If the Eastern Europeans are smart they will make a huge push to break away from dependence on Russian oil and natural gas. Build nuclear power plants, wind farms, and put up solar panels. This will lessen their vulnerability to Russian machinations. But it will also reduce the economic damage to their economies when Russian oil and natural gas production start declining.

While debate about Western responses to Russia over Georgia focus on the short term the Western countries really should focus on a longer term response that involves developing non-fossil fuels energy sources. A push to do that would undermine Russian influence. Plus, it is necessary in the long run because Russian oil and natural gas production will be lower 10 years from now and even lower 20 years from now.

Share |      By Randall Parker at 2008 August 30 12:48 PM  Russia

Me, Myself and I said at August 30, 2008 12:55 PM:

Heh, on the solar panels issue and wind farms, perhaps they will contribute as much to energy as they do here in the US? How many sunny days do they get in Eastern Europe anyway?

Randall Parker said at August 30, 2008 2:02 PM:

Me, Myself and I,

Europe's ability to do renewable energy sources is pretty poor. But they've got to try anyway. We've got to move beyond fossil fuels. Granted, PV electric in Europe will cost more per kwh than PV electric in the US given the lower solar radiation.
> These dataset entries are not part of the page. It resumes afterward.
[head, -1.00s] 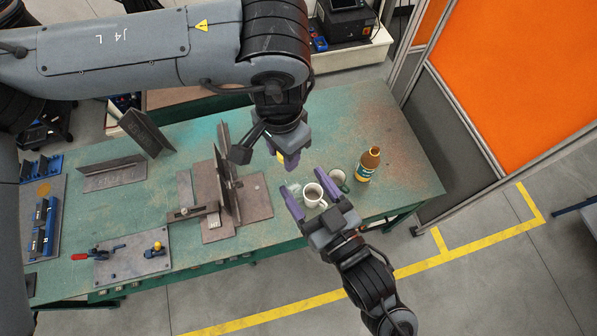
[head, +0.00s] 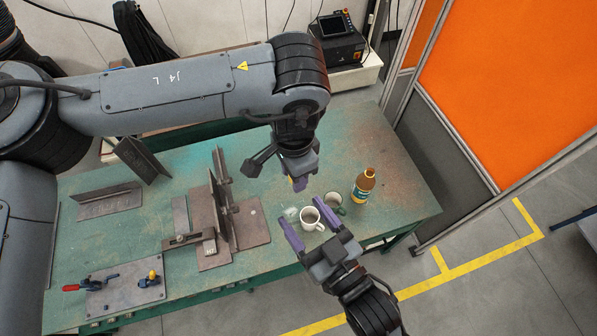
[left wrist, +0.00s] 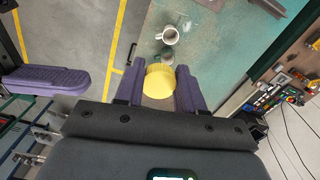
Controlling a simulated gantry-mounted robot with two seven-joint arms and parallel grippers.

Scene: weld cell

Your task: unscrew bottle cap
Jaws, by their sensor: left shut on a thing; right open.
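The amber bottle (head: 361,191) with a teal-and-yellow label stands upright on the right part of the green table; whether a cap is on its top is too small to tell. My left gripper (head: 299,184) is above the table, left of the bottle and apart from it. In the left wrist view its purple fingers are shut on a ribbed yellow cap (left wrist: 160,82); what lies under the cap is mostly hidden. In the head view only a speck of yellow shows there. My right gripper (head: 301,212) is open and empty, its fingers pointing toward the left gripper.
A white mug (head: 311,219) shows between the right fingers in the picture, with a green mug (head: 333,200) beside it. Steel plates on a fixture (head: 248,226) stand to the left. A toggle-clamp board (head: 125,296) is at front left. An orange screen (head: 500,90) bounds the right.

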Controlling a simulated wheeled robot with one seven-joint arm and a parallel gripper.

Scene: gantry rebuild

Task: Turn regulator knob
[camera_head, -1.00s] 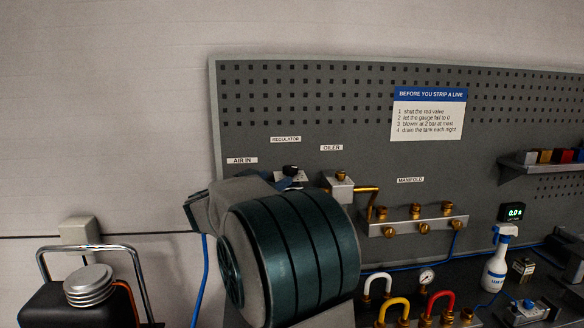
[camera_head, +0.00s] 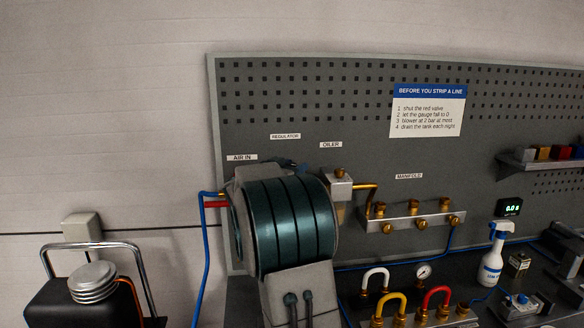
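The REGULATOR label (camera_head: 285,136) is on the grey pegboard, above and between the AIR IN label (camera_head: 242,157) and the OILER label (camera_head: 331,144). My dark teal, ribbed arm link (camera_head: 290,225) stands in front of the regulator and hides nearly all of it. Only a small dark, bluish bit shows over the link's top edge below the label, and I cannot tell whether it is the knob. My gripper is not seen; the arm may be hiding it. Whether anything touches the knob cannot be seen.
The oiler (camera_head: 339,187) stands just right of my arm, with a brass pipe leading to the manifold (camera_head: 415,216).

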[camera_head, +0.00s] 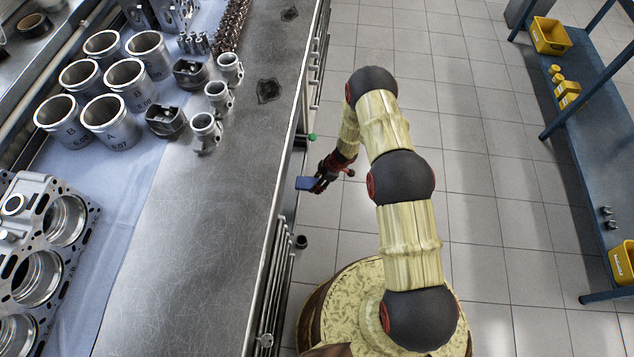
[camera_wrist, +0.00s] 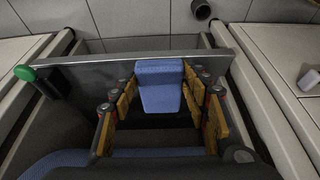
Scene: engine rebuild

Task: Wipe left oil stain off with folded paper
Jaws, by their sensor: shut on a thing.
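Two dark oil stains mark the grey metal bench top in the head view. One stain (camera_head: 269,90) lies just right of the small metal parts, and the other stain (camera_head: 290,13) lies farther up near the top edge. My gripper (camera_head: 318,182) is off the right side of the bench, beside its front edge and apart from both stains. It is shut on the blue folded paper (camera_head: 306,184). In the wrist view the paper (camera_wrist: 160,92) sits between the yellow-padded fingers. Neither stain shows in the wrist view.
Metal cylinders (camera_head: 110,120) and an engine block (camera_head: 40,240) stand on a blue cloth at left. A green knob (camera_head: 312,137) and a dark round part (camera_head: 301,241) are at the bench front. The near bench top is clear. A blue shelf (camera_head: 600,150) stands far right.

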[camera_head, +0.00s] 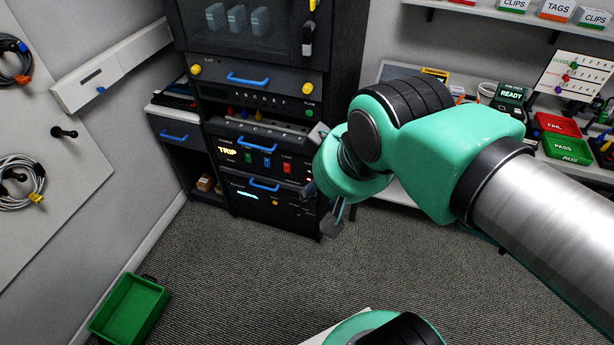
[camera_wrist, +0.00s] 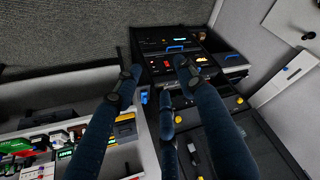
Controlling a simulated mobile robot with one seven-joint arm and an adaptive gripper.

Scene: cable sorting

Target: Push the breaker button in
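The dark equipment rack (camera_head: 268,128) stands at the back centre in the head view. Its middle panel shows a lit orange TRIP display (camera_head: 227,150), with green, blue and red controls (camera_head: 287,167) to its right. I cannot tell which control is the breaker button; part of the panel's right side is hidden by my arm. My gripper (camera_head: 325,205) is in front of the rack's lower right side, apart from the panel as far as I can see. In the wrist view its dark fingers (camera_wrist: 158,68) are spread with nothing between them, and the rack's lit panels (camera_wrist: 180,41) show beyond.
Blue drawer handles (camera_head: 248,80) stick out from the rack. A bench with a red FAIL tray (camera_head: 558,124) and green PASS tray (camera_head: 568,148) is at right. A green bin (camera_head: 130,308) stands on the floor at left. The carpet (camera_head: 230,270) before the rack is clear.

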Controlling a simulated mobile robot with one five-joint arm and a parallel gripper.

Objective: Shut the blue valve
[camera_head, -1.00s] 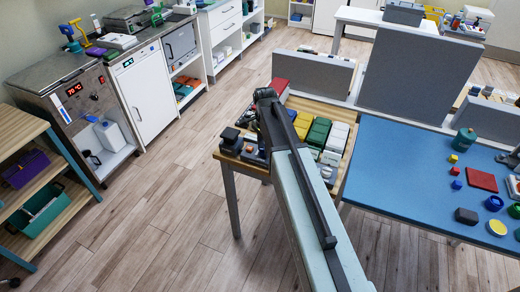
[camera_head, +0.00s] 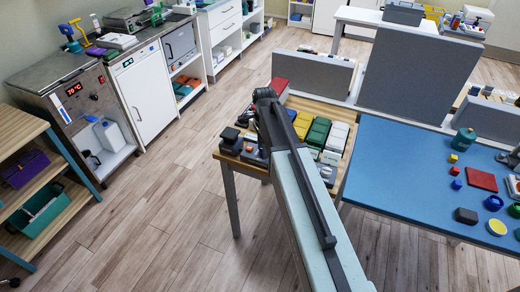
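A small blue lever-like part (camera_head: 89,118) shows on the front of the steel cabinet (camera_head: 62,101) at the left, above its open shelf. It looks like the blue valve, but it is too small to tell its setting.
The wooden table (camera_head: 228,159) holds several coloured boxes and dark items under my arm. A blue-topped table (camera_head: 400,165) with small objects is at the right. A wooden shelf unit (camera_head: 22,135) stands front left. The plank floor (camera_head: 170,220) between is clear.

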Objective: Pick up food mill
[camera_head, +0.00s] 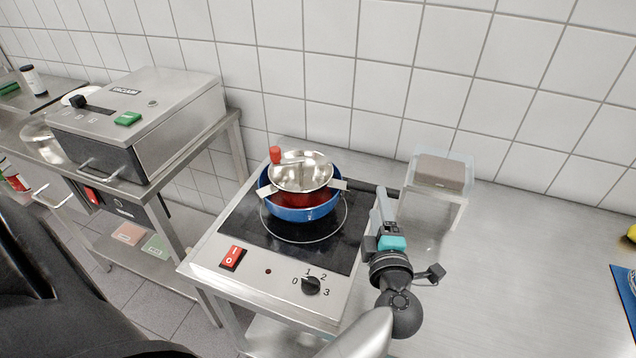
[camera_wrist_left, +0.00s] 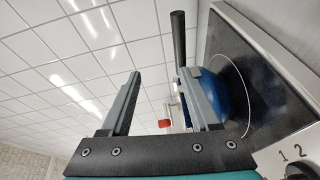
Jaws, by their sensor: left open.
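The food mill (camera_head: 302,172) is a shallow metal bowl with a crank and red knob and metal side arms. It rests in or over a blue pan (camera_head: 300,214) on the black cooktop; red shows beneath the metal bowl. The pan's dark handle points right, toward my left gripper (camera_head: 382,196). My left gripper is right of the pan, apart from the food mill. In the left wrist view its two fingers (camera_wrist_left: 160,75) are open and empty. The blue pan (camera_wrist_left: 238,92) and red knob (camera_wrist_left: 165,123) show beyond them; most of the mill is hidden. My right gripper is out of view.
The cooktop (camera_head: 268,262) has a red switch and black dial in front. A clear container with a brown block (camera_head: 440,172) stands right of my gripper. A metal appliance (camera_head: 140,112) stands on the left table. The steel counter (camera_head: 520,270) is largely clear at right; tiled wall behind.

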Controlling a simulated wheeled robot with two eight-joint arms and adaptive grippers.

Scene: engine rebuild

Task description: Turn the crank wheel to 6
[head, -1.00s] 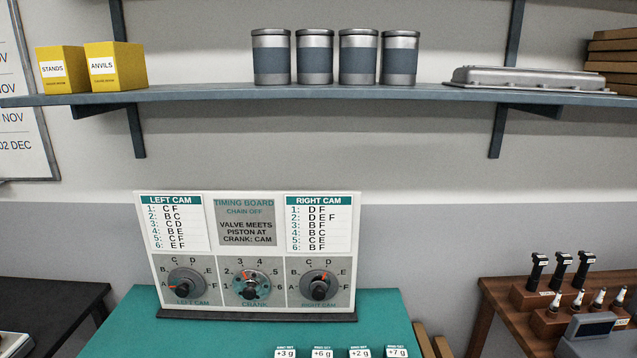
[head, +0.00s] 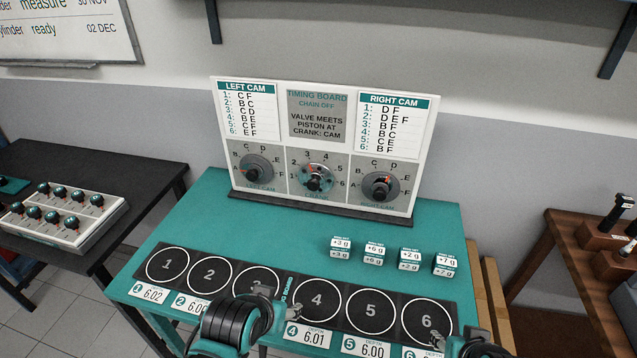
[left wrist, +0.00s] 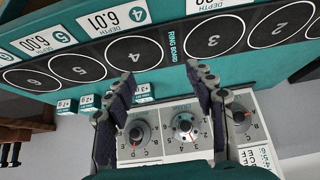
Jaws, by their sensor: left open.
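The crank wheel (head: 314,181) is the middle dial on the white timing board (head: 223,130), numbered 1 to 6. Its small red mark appears at the upper left, near 2 and 3; the exact number is hard to read. The crank wheel also shows upside down in the left wrist view (left wrist: 186,126). My left gripper (head: 285,310) is low over the front of the teal table, apart from the wheel. In the left wrist view its fingers (left wrist: 164,82) are spread and empty. My right gripper (head: 452,344) is partly visible at the bottom edge; its jaws are unclear.
The left cam dial (head: 257,170) and right cam dial (head: 380,187) flank the crank. Small weight boxes (head: 374,253) stand before the board. A ring board (head: 336,330) with numbered circles lies along the table front. The teal surface (head: 215,225) left of the boxes is clear.
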But they have high population densities and can't get all their power from wind. They need nuclear and PV as well.

Stephen said at August 30, 2008 7:49 PM:

If Georgia had been a NATO member then right now we'd be digging fallout shelters as NATO troops faced off against Russian troops. You should be thanking the sane minds in Europe for not letting the US lay the ground work for starting yet another war.

Wolf-Dog said at August 31, 2008 3:03 AM:

The question is which presidential candidate in the United States is more likely to start a Bronx Project, for new energy research and development? McCain is not the one for sure, for he will favor the old oil interests, whereas Obama is more likely to keep his promise and spend big money on energy R & D. Therefore it was (is) in the interest of Russia to start some kind of military tension to get McCain elected. Similarly, since the Islamic enemies of America do not want the U.S. troops to leave the Guerrilla War Zone in the Middle East and Afghanistan (because this would bankrupt the U.S. the way it demolished the Soviet Union, and more importantly, the cost of war would also prevent funds from being available for energy R & D), it seems that Russia and the emerging Islamic Empire agree at least in one area. This means that we should not be surprised if various top American scientists working on energy R & D start to disappear or die under mysterious circumstances.